- **Description of the task**: Set every line down exactly, from the one that has "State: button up" through the final one, and keep the pictures out.

================

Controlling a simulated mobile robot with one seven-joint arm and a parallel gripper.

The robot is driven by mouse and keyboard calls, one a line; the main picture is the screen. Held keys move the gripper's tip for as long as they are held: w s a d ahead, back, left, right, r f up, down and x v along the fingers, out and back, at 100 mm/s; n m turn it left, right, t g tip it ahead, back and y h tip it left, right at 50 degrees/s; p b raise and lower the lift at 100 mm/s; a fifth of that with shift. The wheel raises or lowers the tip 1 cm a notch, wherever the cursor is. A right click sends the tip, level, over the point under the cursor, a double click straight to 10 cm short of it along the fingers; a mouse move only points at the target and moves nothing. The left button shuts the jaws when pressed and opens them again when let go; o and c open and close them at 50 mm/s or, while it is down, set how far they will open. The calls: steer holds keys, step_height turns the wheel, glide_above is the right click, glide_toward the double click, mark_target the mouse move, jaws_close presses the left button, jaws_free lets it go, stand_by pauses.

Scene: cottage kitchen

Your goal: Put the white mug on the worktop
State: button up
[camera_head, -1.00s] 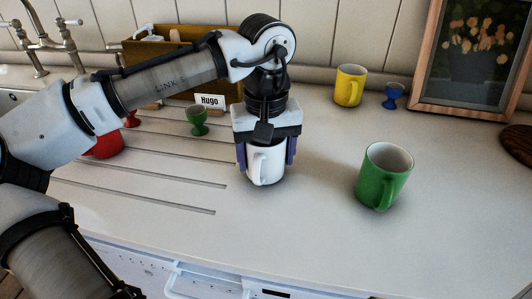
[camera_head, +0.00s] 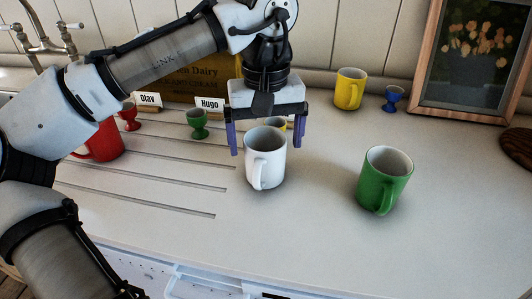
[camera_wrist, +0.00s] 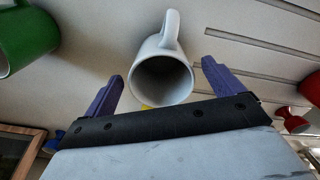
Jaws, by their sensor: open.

================

- **Solution**:
State: button up
[camera_head, -1.00s] 
[camera_head, +0.00s] 
[camera_wrist, +0.00s] 
Jaws, by their sensor: open.

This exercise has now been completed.